- _PROBLEM DESCRIPTION_: Repeat the material below exactly, line for line.

- _RECORDS PROVIDED_:
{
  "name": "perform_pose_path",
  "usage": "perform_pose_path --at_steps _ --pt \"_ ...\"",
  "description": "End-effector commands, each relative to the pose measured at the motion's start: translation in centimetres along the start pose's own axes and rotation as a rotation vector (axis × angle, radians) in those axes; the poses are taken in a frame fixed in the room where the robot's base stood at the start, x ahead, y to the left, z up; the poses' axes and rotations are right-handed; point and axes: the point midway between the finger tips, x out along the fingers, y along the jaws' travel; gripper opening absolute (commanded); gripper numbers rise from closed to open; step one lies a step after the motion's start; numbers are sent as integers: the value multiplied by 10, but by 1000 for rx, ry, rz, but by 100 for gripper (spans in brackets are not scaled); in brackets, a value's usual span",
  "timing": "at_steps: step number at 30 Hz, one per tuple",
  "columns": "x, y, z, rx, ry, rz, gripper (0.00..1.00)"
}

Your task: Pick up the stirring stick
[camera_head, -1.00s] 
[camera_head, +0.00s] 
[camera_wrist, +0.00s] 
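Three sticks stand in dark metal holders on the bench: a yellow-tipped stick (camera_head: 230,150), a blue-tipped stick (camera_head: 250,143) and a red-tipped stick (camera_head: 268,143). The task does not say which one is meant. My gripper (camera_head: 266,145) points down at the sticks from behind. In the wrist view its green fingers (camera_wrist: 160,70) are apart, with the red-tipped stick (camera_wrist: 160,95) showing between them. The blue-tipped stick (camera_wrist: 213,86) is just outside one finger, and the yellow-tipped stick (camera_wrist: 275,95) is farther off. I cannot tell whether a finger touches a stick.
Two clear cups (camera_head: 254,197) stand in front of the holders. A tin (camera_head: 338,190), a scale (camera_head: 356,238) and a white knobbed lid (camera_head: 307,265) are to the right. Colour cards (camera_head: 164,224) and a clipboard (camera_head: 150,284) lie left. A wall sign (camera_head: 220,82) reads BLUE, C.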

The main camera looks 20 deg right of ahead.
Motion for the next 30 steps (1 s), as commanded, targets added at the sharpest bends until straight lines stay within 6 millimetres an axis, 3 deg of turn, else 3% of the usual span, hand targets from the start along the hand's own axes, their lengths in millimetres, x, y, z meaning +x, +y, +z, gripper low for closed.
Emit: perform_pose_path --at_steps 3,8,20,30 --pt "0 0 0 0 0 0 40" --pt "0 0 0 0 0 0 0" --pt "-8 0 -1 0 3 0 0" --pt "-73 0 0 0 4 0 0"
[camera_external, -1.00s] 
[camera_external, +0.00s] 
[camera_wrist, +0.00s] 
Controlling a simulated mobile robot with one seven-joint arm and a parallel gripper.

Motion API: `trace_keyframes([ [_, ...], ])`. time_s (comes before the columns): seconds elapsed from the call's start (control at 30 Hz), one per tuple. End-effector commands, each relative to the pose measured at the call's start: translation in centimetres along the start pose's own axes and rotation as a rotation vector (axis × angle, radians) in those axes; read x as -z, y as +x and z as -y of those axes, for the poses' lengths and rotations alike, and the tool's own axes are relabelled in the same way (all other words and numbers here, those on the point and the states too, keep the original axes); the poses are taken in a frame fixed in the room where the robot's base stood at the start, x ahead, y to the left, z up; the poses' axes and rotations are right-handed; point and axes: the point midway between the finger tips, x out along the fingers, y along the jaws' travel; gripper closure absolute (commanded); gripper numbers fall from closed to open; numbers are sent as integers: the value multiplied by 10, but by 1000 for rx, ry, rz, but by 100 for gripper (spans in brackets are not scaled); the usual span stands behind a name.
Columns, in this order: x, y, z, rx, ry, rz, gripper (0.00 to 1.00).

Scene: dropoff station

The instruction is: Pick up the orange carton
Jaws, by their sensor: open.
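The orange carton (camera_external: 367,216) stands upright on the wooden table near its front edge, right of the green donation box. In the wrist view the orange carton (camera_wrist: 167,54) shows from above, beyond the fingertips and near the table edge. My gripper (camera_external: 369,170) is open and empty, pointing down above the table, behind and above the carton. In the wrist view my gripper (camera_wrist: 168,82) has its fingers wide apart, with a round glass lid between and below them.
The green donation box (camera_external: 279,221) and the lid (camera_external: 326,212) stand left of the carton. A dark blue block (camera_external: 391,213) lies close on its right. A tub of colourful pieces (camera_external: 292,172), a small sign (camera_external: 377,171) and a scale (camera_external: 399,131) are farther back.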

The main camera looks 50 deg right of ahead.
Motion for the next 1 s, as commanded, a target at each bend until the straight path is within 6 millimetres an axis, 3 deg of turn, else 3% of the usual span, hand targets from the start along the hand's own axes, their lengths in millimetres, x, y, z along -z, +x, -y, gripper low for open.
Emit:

- _RESPONSE TO THIS TASK_:
{
  "name": "perform_pose_path",
  "usage": "perform_pose_path --at_steps _ --pt \"_ ...\"",
  "description": "End-effector commands, each relative to the pose measured at the motion's start: translation in centimetres along the start pose's own axes and rotation as a rotation vector (axis × angle, radians) in those axes; the poses are taken in a frame fixed in the room where the robot's base stood at the start, x ahead, y to the left, z up; the poses' axes and rotations are right-handed; point and axes: the point midway between the finger tips, x out along the fingers, y along the jaws' travel; gripper opening absolute (commanded); gripper numbers rise from closed to open; step one lies a step after the motion's start; numbers are sent as integers: the value multiplied by 10, but by 1000 for rx, ry, rz, but by 100 for gripper (spans in brackets are not scaled); in brackets, a value's usual span",
  "timing": "at_steps: step number at 30 Hz, one per tuple",
  "columns": "x, y, z, rx, ry, rz, gripper (0.00..1.00)"
}

Your task: Pick up the stirring stick
[camera_head, -1.00s] 
[camera_head, +0.00s] 
[camera_wrist, +0.00s] 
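Three sticks stand in dark metal holders on the bench: a yellow-tipped stick (camera_head: 230,150), a blue-tipped stick (camera_head: 250,143) and a red-tipped stick (camera_head: 268,143). The task does not say which one is meant. My gripper (camera_head: 266,145) points down at the sticks from behind. In the wrist view its green fingers (camera_wrist: 160,70) are apart, with the red-tipped stick (camera_wrist: 160,95) showing between them. The blue-tipped stick (camera_wrist: 213,86) is just outside one finger, and the yellow-tipped stick (camera_wrist: 275,95) is farther off. I cannot tell whether a finger touches a stick.
Two clear cups (camera_head: 254,197) stand in front of the holders. A tin (camera_head: 338,190), a scale (camera_head: 356,238) and a white knobbed lid (camera_head: 307,265) are to the right. Colour cards (camera_head: 164,224) and a clipboard (camera_head: 150,284) lie left. A wall sign (camera_head: 220,82) reads BLUE, C.

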The main camera looks 20 deg right of ahead.
Motion for the next 30 steps (1 s), as commanded, targets added at the sharpest bends until straight lines stay within 6 millimetres an axis, 3 deg of turn, else 3% of the usual span, hand targets from the start along the hand's own axes, their lengths in millimetres, x, y, z meaning +x, +y, +z, gripper low for closed.
Emit: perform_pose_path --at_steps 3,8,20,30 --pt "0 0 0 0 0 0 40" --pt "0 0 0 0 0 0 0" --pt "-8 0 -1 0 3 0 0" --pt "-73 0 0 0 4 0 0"
[camera_external, -1.00s] 
[camera_external, +0.00s] 
[camera_wrist, +0.00s] 
Controlling a simulated mobile robot with one seven-joint arm and a parallel gripper.

Motion API: `trace_keyframes([ [_, ...], ])`. time_s (comes before the columns): seconds elapsed from the call's start (control at 30 Hz), one per tuple. End-effector commands, each relative to the pose measured at the call's start: translation in centimetres along the start pose's own axes and rotation as a rotation vector (axis × angle, radians) in those axes; read x as -z, y as +x and z as -y of those axes, for the poses' lengths and rotations alike, and the tool's own axes are relabelled in the same way (all other words and numbers here, those on the point and the states too, keep the original axes); the poses are taken in a frame fixed in the room where the robot's base stood at the start, x ahead, y to the left, z up; the poses' axes and rotations are right-handed; point and axes: the point midway between the finger tips, x out along the fingers, y along the jaws' travel; gripper closure absolute (commanded); gripper numbers fall from closed to open; numbers are sent as integers: the value multiplied by 10, but by 1000 for rx, ry, rz, but by 100 for gripper (spans in brackets are not scaled); the usual span stands behind a name.
Columns, in this order: x, y, z, rx, ry, rz, gripper (0.00 to 1.00).

Scene: dropoff station

The instruction is: Pick up the orange carton
Jaws, by their sensor: open.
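The orange carton (camera_external: 367,216) stands upright on the wooden table near its front edge, right of the green donation box. In the wrist view the orange carton (camera_wrist: 167,54) shows from above, beyond the fingertips and near the table edge. My gripper (camera_external: 369,170) is open and empty, pointing down above the table, behind and above the carton. In the wrist view my gripper (camera_wrist: 168,82) has its fingers wide apart, with a round glass lid between and below them.
The green donation box (camera_external: 279,221) and the lid (camera_external: 326,212) stand left of the carton. A dark blue block (camera_external: 391,213) lies close on its right. A tub of colourful pieces (camera_external: 292,172), a small sign (camera_external: 377,171) and a scale (camera_external: 399,131) are farther back.

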The main camera looks 50 deg right of ahead.
Motion for the next 1 s, as commanded, a target at each bend until the straight path is within 6 millimetres an axis, 3 deg of turn, else 3% of the usual span, hand targets from the start along the hand's own axes, their lengths in millimetres, x, y, z along -z, +x, -y, gripper low for open.
Emit:

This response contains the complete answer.